THE TASK:
Reproduce each line bearing the word "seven".

MATERIAL PROVIDED:

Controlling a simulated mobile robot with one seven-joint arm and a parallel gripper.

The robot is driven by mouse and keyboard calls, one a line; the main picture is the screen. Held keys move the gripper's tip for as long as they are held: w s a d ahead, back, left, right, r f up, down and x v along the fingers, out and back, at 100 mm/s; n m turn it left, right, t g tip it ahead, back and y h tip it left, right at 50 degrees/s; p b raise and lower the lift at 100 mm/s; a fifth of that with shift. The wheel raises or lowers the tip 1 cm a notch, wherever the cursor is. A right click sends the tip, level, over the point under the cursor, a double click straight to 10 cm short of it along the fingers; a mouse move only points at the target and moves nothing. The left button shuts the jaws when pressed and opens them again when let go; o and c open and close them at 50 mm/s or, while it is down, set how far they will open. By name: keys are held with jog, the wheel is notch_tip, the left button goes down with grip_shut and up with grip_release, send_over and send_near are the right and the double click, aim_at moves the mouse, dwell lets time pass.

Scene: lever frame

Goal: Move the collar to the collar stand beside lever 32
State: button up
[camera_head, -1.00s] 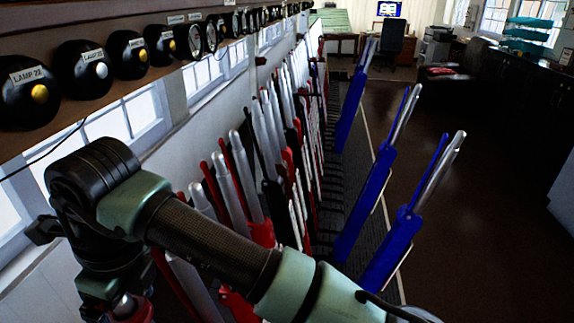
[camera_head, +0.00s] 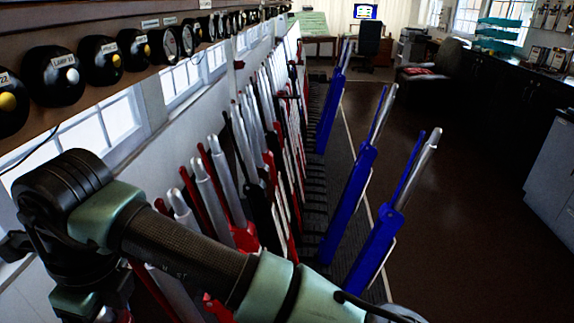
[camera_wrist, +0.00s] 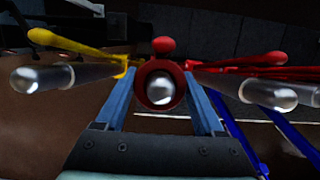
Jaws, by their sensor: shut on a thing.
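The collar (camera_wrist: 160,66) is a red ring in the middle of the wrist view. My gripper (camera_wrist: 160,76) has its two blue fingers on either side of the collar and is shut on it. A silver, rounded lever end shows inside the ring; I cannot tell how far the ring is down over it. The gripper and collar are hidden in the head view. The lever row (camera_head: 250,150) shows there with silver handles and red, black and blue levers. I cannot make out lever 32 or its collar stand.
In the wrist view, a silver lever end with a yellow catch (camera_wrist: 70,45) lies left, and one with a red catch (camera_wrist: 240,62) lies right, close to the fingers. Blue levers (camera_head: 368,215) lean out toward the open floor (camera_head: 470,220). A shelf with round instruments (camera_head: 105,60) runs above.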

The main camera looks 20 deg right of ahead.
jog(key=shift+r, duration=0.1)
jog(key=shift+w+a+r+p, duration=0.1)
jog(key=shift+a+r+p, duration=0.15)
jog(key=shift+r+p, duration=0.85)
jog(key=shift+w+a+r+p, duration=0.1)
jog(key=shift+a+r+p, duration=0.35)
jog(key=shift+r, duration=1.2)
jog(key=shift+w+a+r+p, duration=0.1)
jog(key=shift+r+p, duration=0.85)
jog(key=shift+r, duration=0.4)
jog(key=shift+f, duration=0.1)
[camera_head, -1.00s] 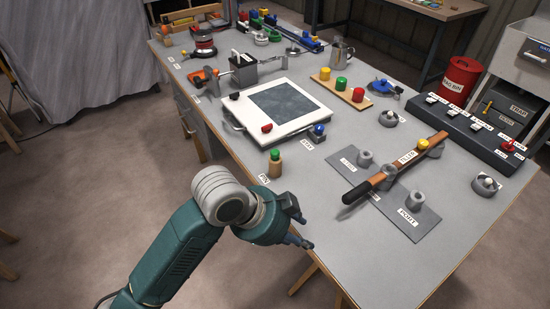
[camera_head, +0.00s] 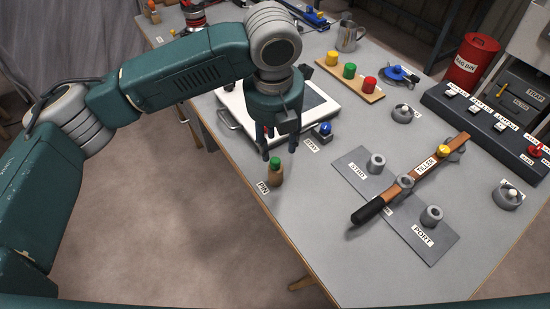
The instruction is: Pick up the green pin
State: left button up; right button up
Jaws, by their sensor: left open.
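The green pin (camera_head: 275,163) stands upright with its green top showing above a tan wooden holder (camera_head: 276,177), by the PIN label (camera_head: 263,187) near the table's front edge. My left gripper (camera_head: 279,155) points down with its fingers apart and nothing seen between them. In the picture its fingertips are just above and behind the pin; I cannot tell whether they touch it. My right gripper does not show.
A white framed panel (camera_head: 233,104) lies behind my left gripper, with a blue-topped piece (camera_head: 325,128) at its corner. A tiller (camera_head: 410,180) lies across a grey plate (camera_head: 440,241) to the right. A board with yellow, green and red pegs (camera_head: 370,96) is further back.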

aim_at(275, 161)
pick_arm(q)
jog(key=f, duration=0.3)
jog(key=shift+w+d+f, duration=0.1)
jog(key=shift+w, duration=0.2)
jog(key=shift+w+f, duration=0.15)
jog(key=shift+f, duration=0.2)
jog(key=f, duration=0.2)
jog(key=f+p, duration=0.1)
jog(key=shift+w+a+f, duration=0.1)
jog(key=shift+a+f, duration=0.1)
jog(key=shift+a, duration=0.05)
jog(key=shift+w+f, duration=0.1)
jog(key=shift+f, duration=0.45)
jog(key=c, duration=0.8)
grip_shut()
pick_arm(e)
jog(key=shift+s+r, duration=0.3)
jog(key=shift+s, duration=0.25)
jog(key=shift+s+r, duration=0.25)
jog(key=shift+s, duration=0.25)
--
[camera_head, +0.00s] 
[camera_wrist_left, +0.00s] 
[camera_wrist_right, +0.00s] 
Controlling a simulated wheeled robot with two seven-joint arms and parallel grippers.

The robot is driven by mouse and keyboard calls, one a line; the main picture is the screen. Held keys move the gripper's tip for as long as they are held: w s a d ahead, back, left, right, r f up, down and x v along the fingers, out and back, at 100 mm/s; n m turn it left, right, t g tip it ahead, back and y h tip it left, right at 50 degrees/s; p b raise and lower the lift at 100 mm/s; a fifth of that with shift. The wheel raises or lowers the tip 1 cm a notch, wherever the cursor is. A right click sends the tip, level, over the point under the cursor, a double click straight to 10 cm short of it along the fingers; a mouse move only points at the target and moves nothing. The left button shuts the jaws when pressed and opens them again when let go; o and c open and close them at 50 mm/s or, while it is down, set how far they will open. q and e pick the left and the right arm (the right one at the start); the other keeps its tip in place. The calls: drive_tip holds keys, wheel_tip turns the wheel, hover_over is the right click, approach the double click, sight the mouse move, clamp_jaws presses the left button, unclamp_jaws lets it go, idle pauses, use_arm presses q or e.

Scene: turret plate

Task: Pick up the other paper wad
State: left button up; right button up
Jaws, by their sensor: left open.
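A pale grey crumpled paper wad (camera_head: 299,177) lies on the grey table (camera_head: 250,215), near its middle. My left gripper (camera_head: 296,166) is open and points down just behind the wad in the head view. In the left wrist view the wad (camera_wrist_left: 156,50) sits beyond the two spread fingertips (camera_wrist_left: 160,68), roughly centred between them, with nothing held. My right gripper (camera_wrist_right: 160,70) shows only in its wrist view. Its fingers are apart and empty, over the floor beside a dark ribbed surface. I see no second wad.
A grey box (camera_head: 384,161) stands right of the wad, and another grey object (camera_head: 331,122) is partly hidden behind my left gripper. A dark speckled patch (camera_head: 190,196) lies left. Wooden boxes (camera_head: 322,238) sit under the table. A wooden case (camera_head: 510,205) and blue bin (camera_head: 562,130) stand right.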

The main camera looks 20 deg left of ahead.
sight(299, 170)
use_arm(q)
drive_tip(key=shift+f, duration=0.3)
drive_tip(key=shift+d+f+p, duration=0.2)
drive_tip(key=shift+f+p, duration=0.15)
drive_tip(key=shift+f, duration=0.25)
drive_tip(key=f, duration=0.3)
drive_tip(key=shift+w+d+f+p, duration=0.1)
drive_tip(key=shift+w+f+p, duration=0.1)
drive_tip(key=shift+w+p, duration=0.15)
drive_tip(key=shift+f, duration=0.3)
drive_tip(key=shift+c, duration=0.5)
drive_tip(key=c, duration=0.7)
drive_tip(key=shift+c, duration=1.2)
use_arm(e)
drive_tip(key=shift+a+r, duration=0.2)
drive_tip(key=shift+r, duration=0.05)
--
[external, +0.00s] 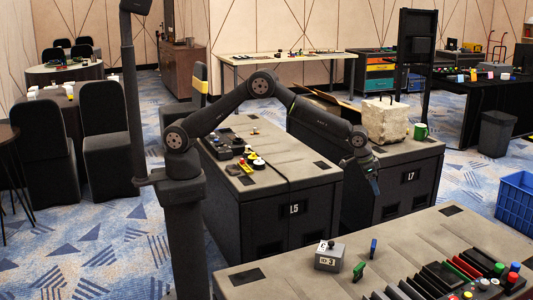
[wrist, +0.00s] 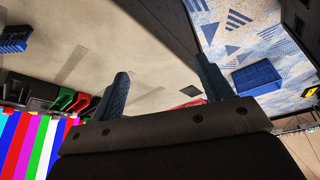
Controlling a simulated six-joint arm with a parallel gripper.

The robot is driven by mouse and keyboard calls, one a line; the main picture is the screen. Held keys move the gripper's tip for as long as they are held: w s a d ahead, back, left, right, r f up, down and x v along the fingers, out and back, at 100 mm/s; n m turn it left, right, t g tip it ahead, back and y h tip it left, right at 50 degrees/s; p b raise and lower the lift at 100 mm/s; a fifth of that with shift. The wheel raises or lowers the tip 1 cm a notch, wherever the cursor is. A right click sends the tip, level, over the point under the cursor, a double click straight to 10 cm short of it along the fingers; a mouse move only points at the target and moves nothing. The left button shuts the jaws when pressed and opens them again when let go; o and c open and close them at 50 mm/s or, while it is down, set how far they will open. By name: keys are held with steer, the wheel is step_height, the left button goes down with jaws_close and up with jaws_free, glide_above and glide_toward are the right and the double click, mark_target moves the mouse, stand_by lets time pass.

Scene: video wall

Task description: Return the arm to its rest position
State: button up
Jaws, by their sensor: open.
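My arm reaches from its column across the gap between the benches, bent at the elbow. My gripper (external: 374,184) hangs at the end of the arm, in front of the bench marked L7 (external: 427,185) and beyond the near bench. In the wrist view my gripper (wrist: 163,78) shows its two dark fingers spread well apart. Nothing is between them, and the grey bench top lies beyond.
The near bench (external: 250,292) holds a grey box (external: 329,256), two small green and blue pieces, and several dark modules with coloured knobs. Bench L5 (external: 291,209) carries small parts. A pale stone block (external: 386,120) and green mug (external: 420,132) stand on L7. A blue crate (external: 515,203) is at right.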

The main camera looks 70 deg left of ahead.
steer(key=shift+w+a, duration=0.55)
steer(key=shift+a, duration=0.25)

WRITTEN RESPONSE:
Controlling a simulated mobile robot with one seven-joint arm and a parallel gripper.
Controlling a simulated wheeled robot with two seven-joint arms and parallel grippers.

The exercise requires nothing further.